C++: conditionally inserting a key and value into a std::map
Asked Answered
I

2

10

If I do:

std::map<string, size_t> word_count;
size_t value = word_count.count("a") == 0 ? 1 : 2;
word_count["a"] = value;

then the final value of word_count["a"] is 1, as I would expect. If instead I do:

std::map<string, size_t> word_count;
word_count["a"] = word_count.count("a") == 0 ? 1 : 2;

then the final value of word_count["a"] is 2. Why!?

Invaluable answered 6/4, 2013 at 21:7 Comment(4)
Isn't word_count["a"]++ shorter/easier?Salzburg
@mfontanini, Yes, but that should have a min() if used repeatedly to limit it to 2.Scalpel
Wow, I'm really sorry that you've probably read all of those comments by now in the hopes of a completely straight answer. It must be more torturous for you than it is for us.Scalpel
@chris: :-) It does makes sense to me now. My mistake was assuming that the right side of the assignment would be evaluated before the left side.Invaluable
S
11

Officially, either side of the assignment could be evaluated first.

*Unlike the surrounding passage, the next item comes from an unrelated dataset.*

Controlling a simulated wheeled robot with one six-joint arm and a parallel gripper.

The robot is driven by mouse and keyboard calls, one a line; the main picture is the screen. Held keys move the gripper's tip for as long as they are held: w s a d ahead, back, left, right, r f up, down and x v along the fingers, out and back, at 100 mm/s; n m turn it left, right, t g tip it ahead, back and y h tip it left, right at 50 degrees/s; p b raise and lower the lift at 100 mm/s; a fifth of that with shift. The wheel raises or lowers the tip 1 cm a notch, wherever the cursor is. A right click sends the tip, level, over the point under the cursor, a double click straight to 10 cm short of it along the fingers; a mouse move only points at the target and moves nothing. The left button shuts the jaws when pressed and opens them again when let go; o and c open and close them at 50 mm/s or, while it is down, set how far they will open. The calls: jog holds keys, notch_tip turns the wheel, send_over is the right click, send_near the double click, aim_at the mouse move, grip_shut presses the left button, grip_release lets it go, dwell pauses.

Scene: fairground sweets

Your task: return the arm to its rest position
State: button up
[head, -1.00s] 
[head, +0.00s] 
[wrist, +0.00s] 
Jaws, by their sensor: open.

It's up to the implementation to decide which. If word_count does not contain an "a", one is inserted, and an lvalue reference to it returned. If word_count does contain one, only the latter part happens. Despite the uncertainty of which side is evaluated first, you can follow possible executions:

Left Side First

No Element Exists:

operator[] inserts the element since it isn't already there. count() finds it and returns 1, so you end up with it being assigned a value of 2.

Element Exists:

operator[] returns the existing element and count() finds it and returns 1, so you end up with it being assigned a value of 2.

Right Side First

No Element Exists:

count() returns 0, so you get 1 from the right side. Then, "a" is inserted into the map and assigned a value of 1.

Element Exists:

count() returns 1, so you get 2 from the right side. Then, word_count["a"] is accessed and has 2 assigned to it.

Conclusion

In short, you can't rely on this to do what you want, so it's better to use something that you can rely on. mrfontanini made a good suggestion, so I'll edit it a bit:

word_count["a"]++;
word_count["a"] = std::min(word_count["a"], 2);

The first line ensures it is inserted and has a value of at least 1. The second limits that value to a maximum 2, in the case that you do this operation repeatedly.

Notes

I base this answer off of two things:

  1. When a side is picked to be evaluated, the whole side has to be evaluated before the other side can start.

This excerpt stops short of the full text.